Secondly, Christoph Grienberger a German Jesuit professor was open to the idea and even said there was a need to change our understanding of the universe. However, after apologizing on behalf of Biancani concerning his writing on Cosmographia he says that their hands are tied and that the writer was not allowed to think freely when writing about what was required (Gorman, 2). The statement clearly suggests that they did not have the backing of the Jesuits and ultimately the church when they wanted to explore the possibility of a different understanding.

Thirdly, the Jesuits of Clermont College were keen to express how Descarte`s thinking of the new scientific knowledge was distasteful to philosophy, theology, and mathematics and even termed him a heretic (Roux, 114) clearly displaying a lack of appreciation for the scientific revolution.

Lastly, the infamous trial of Galileo due to his beliefs of a different comprehension of the universe precisely the solar system and the earth (Smith, 12).

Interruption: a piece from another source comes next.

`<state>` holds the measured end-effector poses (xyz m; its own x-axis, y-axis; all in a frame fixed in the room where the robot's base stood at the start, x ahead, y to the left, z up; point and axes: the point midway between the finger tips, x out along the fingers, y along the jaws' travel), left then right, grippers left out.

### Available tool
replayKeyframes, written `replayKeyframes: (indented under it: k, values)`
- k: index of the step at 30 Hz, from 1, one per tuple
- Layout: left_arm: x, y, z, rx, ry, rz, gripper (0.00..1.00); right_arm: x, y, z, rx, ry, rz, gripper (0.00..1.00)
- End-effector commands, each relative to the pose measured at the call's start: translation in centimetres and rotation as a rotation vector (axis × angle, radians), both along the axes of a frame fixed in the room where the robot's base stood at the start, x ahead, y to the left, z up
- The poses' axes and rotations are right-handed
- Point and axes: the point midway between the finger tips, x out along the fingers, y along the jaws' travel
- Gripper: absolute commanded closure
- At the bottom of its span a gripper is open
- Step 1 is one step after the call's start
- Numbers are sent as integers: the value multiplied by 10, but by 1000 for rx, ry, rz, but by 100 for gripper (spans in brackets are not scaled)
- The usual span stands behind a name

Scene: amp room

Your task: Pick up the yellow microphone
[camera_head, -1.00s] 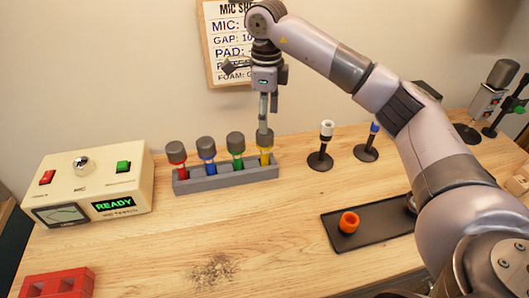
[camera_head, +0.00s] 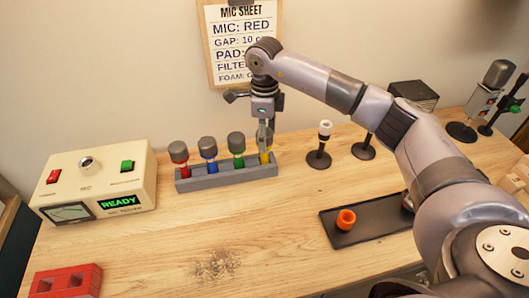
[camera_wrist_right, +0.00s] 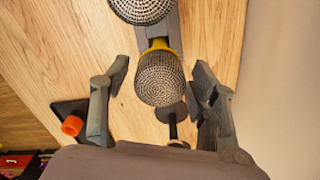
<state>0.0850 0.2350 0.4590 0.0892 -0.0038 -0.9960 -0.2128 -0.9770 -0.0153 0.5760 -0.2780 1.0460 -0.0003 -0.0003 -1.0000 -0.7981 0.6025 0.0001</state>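The yellow microphone (camera_head: 265,157) stands upright at the right end of a grey rack (camera_head: 225,176), its grey mesh head partly hidden by my right gripper (camera_head: 264,132). In the right wrist view its mesh head (camera_wrist_right: 160,80) and yellow collar lie between the two spread fingers of the right gripper (camera_wrist_right: 159,70). Gaps show between the head and both fingers, so the gripper is open around it. My left gripper is not in view.
Green (camera_head: 237,155), blue (camera_head: 208,158) and red (camera_head: 181,165) microphones stand to the left in the same rack. A white-topped stand (camera_head: 321,145) is close on the right. A black tray (camera_head: 375,225) holds an orange ring (camera_head: 346,219). The front table is mostly clear.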

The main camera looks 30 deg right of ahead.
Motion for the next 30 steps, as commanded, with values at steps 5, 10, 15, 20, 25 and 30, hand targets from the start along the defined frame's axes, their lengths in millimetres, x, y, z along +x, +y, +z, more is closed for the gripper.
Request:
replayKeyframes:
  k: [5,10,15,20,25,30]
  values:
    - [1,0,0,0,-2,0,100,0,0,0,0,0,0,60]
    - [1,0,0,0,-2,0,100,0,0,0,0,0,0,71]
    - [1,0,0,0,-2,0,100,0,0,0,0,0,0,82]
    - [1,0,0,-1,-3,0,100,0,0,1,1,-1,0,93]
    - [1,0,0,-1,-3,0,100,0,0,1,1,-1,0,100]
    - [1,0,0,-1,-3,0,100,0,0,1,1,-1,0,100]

Galileo was prosecuted for his thinking and in the year 1616 heliocentrism was banned being called heretical and he was forbidden from holding books that supported it, and from teaching it (Heilbron, 218). He was tried and found guilty and was kept under house arrest till his death in 1642. All this was done because he was in favor of the new findings.


In conclusion, from the above-documented occurrences in the past, it is clear that in the 1600s the Catholic Church was not in support of new scientific ideas. This has been proven by scholarly literature from Cardinal Bellarmine, Christoph Greenberg, Jesuits of Clermont College, and finally how Galileo was treated for his proposition on science.

Works Cited

Galluzzi, Paolo. “Images of Nature: Book or Theatre?” The Lynx and the Telescope. Brill, 2017. 169-220.

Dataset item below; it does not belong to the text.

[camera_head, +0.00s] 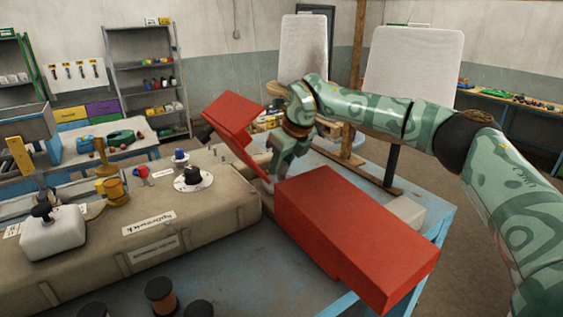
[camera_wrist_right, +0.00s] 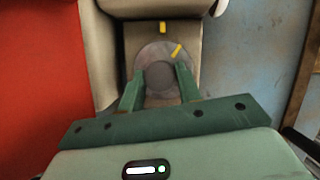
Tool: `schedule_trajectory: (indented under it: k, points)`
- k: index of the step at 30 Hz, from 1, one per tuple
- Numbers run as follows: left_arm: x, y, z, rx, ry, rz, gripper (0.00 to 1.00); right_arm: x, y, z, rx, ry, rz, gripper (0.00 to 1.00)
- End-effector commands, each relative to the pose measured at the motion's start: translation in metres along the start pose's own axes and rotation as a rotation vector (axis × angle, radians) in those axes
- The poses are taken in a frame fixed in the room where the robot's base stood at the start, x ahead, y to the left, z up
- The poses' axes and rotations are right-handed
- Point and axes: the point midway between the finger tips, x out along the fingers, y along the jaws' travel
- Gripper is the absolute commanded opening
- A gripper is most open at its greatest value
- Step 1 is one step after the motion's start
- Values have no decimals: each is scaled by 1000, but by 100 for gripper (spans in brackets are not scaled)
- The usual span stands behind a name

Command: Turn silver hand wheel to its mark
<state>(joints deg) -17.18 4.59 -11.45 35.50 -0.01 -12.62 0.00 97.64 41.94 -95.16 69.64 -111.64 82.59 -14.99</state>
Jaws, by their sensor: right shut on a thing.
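The silver hand wheel (camera_wrist_right: 143,63) shows in the right wrist view as a grey disc with a darker round hub. A yellow line on its face (camera_wrist_right: 176,51) sits to the upper right of the hub. A separate yellow mark (camera_wrist_right: 162,28) is on the beige housing just above the wheel, and the two are not lined up. My right gripper (camera_wrist_right: 159,78) is shut on the wheel's hub, one finger on each side. In the head view my right gripper (camera_head: 270,180) reaches down between two red blocks, and the wheel cannot be made out there. My left gripper is not in view.
A large red block (camera_head: 355,235) stands in front of my right gripper, and a second red block (camera_head: 235,118) stands behind it. The long beige housing (camera_head: 225,210) carries several knobs and levers. Dark spools (camera_head: 161,295) stand at the front edge of the picture.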

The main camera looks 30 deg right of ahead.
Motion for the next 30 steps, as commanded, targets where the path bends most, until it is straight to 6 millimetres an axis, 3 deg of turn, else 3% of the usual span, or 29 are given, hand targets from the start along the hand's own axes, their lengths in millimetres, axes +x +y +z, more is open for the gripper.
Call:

Gorman, Michael John. The Scientific Counter-Revolution: The Jesuits and the Invention of Modern Science. Bloomsbury Academic, 2020.

Roux, Sophie. “The Two Comets of 1664-1665: A Dispersive Prism for French Natural Philosophical Principles.” The Idea of Principles in Early Modern Thought. Routledge, 2017. 114-162.

Smith, Randall (2015). “A War between Science and Religion?” The Catholic Thing.